Files come in two basic forms: fixed-length and variable-length. A fixed-length file uses the position of each character in a record to interpret its meaning. Any leftover space not needed to store the data for that record is filled with spaces, either before or after the actual data in the field. Fields in each record are identified by position. For example, a file specification may declare that record characters (columns) 1 through 47 contain an employee’s name right-justified with leading spaces.
A variable-length file uses the position of a field within the record to identify its content. Variable-length records avoid space filling by using special characters to say where one field stops and another begins. You may have come across this structure when using comma-and tab-delimited text files. The commas or tab characters are the things that separate the records into fields. Usually, there is also a special end-of-file character.

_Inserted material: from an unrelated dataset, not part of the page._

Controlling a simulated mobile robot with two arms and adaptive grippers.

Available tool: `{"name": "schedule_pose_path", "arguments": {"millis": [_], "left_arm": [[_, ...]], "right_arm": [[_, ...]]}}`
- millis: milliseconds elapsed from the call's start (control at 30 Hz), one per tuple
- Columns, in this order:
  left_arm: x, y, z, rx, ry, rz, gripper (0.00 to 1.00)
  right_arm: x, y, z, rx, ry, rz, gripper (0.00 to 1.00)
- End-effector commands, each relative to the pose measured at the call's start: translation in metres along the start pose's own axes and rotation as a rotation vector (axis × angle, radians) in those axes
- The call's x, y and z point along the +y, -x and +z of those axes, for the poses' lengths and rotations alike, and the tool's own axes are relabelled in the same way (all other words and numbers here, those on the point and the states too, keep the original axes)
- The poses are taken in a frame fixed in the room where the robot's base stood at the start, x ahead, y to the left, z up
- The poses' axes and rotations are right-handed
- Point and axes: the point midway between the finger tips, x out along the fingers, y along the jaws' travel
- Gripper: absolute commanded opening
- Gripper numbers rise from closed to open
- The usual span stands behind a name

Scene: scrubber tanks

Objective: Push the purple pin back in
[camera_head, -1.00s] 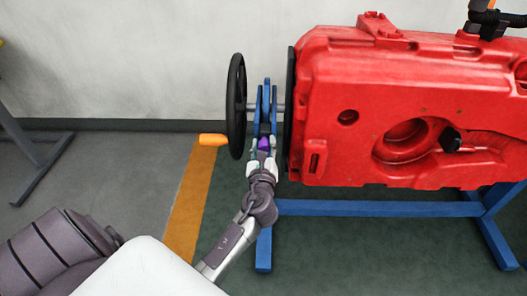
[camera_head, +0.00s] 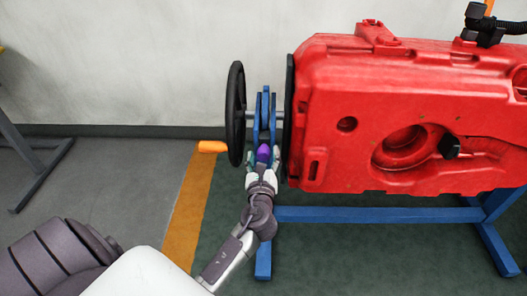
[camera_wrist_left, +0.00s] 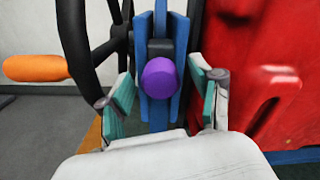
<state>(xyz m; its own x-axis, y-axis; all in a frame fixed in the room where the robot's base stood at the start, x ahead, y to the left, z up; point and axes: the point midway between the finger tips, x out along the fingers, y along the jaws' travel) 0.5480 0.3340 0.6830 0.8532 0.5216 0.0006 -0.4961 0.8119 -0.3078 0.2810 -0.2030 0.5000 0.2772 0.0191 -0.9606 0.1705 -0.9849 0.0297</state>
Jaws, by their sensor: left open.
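The purple pin (camera_wrist_left: 160,78) has a round head and sits at the front of the blue bracket (camera_wrist_left: 145,50), below a dark block. In the head view the purple pin (camera_head: 263,153) shows just beyond my left gripper (camera_head: 262,160). In the left wrist view my left gripper (camera_wrist_left: 163,100) is open, with one teal-padded finger on each side of the pin. There are visible gaps between the fingers and the pin head. The pin's shaft is hidden behind its head. My right gripper is not in view.
A black handwheel (camera_head: 236,115) with an orange handle (camera_head: 212,147) stands just left of the bracket. A large red tank (camera_head: 400,110) is close on the right, on a blue stand (camera_head: 370,213). Open floor lies in front.

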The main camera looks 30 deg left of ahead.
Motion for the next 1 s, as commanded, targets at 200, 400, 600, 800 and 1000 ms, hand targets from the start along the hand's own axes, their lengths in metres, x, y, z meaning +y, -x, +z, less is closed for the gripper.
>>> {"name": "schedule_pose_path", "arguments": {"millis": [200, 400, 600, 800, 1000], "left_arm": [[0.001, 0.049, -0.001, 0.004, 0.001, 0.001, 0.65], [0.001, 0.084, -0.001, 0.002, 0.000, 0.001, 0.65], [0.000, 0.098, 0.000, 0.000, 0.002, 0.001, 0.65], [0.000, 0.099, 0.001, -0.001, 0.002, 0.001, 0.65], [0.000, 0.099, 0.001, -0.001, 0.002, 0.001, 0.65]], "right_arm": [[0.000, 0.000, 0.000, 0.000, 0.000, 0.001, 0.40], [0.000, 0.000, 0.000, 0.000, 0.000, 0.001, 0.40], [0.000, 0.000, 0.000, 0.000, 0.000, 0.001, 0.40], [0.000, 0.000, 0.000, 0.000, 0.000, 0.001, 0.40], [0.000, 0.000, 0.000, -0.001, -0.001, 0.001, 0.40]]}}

The most common ArcGIS file-based data structure is the shapefile. A shapefile is a kind of spatial database structure consisting of several files. There are more than a hundred recognized shapefile component types, each with its own file extension (the three characters after the dot in a typical file name). To copy a shapefile, you must copy all the component files. The minimum components are the geometry (.shp), the nonspatial attribute data (.dbf), and the spatial index (.sbx). The structure of each component file is optimized for the information it contains. For example, the geometry file (.shp) contains a 100-byte fixed-length file header followed by variable-length records. The variable-length record is composed of an 8-byte, fixed-length record header followed by variable-length record contents. Each record defines a single geometry, with the length of the variable portion being determined by the number of vertices and whether measure (m) and elevation (z) coordinate values are included. The fixed-length record header portion provides a record number and the length of the variable portion.
Coverages, which were the original ESRI data structure, are also based on a database structure consisting of multiple files. Designed to reduce the size of a spatial database, software manipulating coverage data must manage a number of composition relationships inherent in the file structure. A special data-exchange file type was developed to be able to distribute coverages via a single file.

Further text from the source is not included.